The cash flow test very simply put is the ability of a company to pay off their debts as they are liable to pay them; i.e. As soon as they are indebted they already have generated the money to pay it off immediately. A company will prove to be insolvent if and when the futuristic calculations prove it to be incapable of paying their debts. In case, a company is able to pay off their debts or bills for the first two months and after those, it is still considered insolvent. Hence, the cash flow insolvency test will be a futuristic calculation of debts and cash inflows based on the current trends of both e.g. If a company is earning $100,000 and has debts of $50,000 going out every month, the debts will increase to $60,000 in a month's time making the company insolvent (Arner et al., 2006).

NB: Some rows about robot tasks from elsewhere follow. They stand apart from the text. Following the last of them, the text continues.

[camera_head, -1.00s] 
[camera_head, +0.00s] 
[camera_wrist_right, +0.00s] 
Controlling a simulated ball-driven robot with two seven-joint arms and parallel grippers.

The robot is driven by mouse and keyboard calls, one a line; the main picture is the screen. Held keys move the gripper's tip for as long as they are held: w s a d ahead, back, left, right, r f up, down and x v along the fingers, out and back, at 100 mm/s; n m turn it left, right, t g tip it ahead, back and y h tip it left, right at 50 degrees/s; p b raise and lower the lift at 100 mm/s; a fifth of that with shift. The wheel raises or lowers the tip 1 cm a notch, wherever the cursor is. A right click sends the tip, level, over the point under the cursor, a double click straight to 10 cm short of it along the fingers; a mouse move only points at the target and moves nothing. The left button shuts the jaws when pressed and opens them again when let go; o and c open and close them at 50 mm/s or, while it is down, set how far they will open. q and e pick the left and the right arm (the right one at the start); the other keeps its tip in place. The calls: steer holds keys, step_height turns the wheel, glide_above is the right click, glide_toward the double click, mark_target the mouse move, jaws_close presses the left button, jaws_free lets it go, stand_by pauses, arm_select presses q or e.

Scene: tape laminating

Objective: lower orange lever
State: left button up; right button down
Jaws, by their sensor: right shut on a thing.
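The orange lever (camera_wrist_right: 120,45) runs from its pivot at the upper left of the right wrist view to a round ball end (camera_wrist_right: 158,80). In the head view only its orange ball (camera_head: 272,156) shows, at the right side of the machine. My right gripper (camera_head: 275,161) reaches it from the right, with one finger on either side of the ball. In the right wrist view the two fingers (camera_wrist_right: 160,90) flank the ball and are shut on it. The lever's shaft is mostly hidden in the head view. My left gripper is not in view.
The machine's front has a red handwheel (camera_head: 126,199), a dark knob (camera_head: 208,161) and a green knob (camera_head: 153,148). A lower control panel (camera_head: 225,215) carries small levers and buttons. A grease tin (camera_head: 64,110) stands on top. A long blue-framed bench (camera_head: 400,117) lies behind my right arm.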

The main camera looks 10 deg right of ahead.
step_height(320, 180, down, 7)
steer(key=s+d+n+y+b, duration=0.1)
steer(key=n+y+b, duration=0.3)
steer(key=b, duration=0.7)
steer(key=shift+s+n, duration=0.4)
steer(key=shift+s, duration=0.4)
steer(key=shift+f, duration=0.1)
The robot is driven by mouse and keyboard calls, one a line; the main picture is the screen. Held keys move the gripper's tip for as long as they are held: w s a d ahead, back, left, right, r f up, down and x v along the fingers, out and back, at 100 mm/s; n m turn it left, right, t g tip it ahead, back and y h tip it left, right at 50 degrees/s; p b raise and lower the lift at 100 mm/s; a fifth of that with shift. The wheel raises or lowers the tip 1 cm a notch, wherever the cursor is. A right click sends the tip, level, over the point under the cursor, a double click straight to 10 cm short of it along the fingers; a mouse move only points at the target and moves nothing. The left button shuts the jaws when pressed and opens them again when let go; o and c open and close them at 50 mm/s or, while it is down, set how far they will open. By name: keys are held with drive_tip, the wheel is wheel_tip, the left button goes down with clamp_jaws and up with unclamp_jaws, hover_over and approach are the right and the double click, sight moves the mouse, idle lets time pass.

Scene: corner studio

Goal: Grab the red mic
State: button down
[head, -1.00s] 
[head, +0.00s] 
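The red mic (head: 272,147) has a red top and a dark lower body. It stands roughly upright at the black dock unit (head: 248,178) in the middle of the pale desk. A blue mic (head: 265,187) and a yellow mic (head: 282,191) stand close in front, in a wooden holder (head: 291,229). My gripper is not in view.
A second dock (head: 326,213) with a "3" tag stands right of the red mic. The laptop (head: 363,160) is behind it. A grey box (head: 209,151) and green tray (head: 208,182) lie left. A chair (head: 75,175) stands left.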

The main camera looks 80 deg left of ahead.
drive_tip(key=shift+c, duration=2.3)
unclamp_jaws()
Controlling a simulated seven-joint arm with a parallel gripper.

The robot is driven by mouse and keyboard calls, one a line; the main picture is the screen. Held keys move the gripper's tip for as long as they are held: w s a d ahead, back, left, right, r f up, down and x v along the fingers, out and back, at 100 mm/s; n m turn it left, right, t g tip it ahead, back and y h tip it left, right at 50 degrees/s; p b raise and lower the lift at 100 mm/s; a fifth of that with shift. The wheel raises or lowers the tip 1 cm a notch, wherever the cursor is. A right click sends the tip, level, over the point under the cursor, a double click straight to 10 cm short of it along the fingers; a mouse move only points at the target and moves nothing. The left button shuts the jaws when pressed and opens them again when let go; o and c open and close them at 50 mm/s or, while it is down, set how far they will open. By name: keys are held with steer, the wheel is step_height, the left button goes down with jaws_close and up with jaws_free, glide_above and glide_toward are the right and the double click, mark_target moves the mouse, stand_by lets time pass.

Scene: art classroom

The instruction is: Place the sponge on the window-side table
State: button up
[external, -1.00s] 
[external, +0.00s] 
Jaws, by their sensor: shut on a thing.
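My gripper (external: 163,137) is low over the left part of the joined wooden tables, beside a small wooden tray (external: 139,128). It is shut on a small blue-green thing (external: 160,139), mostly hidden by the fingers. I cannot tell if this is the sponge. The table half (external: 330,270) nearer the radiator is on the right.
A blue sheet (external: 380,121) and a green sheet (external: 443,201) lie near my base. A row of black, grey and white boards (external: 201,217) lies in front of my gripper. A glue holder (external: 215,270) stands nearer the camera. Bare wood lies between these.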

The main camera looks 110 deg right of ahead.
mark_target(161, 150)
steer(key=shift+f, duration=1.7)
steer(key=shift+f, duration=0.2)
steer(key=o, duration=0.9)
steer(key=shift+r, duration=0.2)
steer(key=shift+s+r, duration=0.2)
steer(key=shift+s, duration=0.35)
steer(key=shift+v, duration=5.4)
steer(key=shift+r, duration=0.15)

The balance sheet test is somewhat similar to the cash flow test but instead of calculating futuristic cash inflows, it focuses on probabilities of increase or decrease in liabilities and cash flows. Hence, the entire balance sheet test is based on the perspective inflows and outflows of a company. If and when the difference between the cash inflows and cash outflows is negative, then the company is considered to be insolvent. It is important to note here that only a handful of companies will measure up to being solvent after the balance sheet insolvency tests are complete (Arner et al., 2006).
Between the cash flow and balance sheet test, the cash flow test is a lot more accurate to measure a company's insolvency as it considers the tangible inflows and outflows to determine a company's financial standing i.e. The cash flows that the company is already recording and will continue to record in the future as well. The balance sheet test on the other hand considers the perspective cash flows, i.e. those cash flows that might possibly occur in the future, which leaves a sense of unpredictability to the company's financial strength. Hence, the cash flow test is better and much more accurate.

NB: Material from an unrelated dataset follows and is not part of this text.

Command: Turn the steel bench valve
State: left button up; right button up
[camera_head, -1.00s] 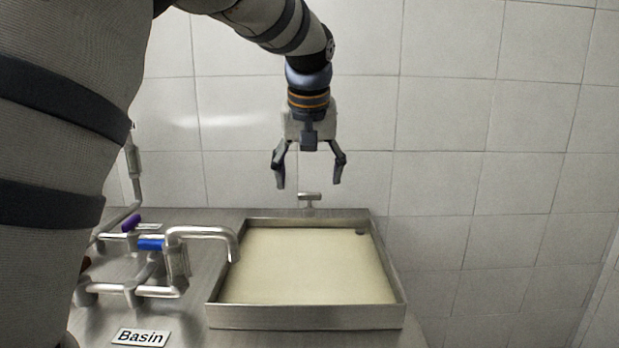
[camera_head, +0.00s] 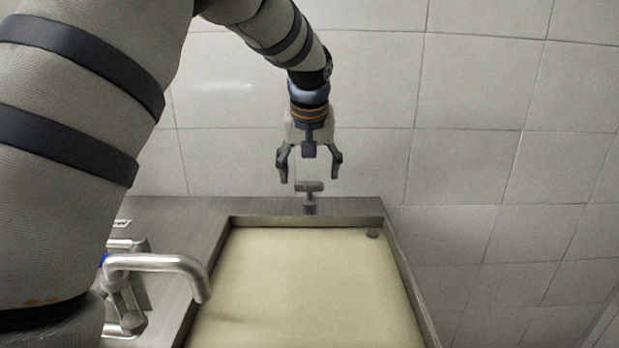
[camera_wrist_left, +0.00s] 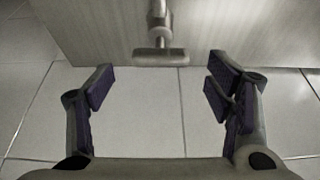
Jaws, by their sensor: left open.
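The steel bench valve (camera_head: 310,187) is a small T-shaped handle on a short stem at the back edge of the bench, behind the basin. My left gripper (camera_head: 309,172) points down just above the valve, its two fingers spread apart with nothing between them. In the left wrist view the valve's T-bar (camera_wrist_left: 161,57) shows at the top middle, beyond the open fingertips of the left gripper (camera_wrist_left: 158,82). The fingers do not appear to touch the valve. The right gripper is not in view.
A steel-rimmed basin (camera_head: 225,240) with a cream inside fills the front middle. A bent steel spout (camera_head: 160,263) reaches over its left side, with pipework below. A tiled wall (camera_head: 470,120) stands close behind the valve and on the right.

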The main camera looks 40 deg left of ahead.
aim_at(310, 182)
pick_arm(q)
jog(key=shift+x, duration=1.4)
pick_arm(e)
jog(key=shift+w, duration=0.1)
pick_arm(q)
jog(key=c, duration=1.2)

Question #2: Hong Kong and Corporate Insolvency
The three ways in which the Hong Kong Insolvency Approach differs from the formal corporate insolvency procedures include: first, the liquidation of a company is referred to as 'winding up'. Furthermore, this winding up may be a result of voluntary actions i.e. without the court order and/or a compulsory winding up where the court decision comes into play. The Hong Kong approach also does not have an efficient system where the insolvent companies can be restructured through negotiations with the changing times. Another major difference between the Hong Kong approach and the formal corporate insolvency procedures is that it does not provide much opportunity or incentive to the creditors and/or debtors when insolvency or bankruptcy takes place.
Question #3: Handmade Furniture
When deicing the future for Handmade Furniture within the Bahamian and Hong Kong insolvency laws, we have to consider both the possibilities of winding up the company as well as restructuring it. Considering the insolvency laws within Honk Kong, the restructuring of the company could prove to be a futile effort as the history of support shown from the government to the creditors and the debtors within Hong Kong has not been a good or a consistent one. So, the choice of restructuring for HF within Hong Kong could prove to be a very tricky choice. On the other hand, the winding up or liquidation of the company within Hong Kong may prove to be smart considering that it may also solve the law suit within the region.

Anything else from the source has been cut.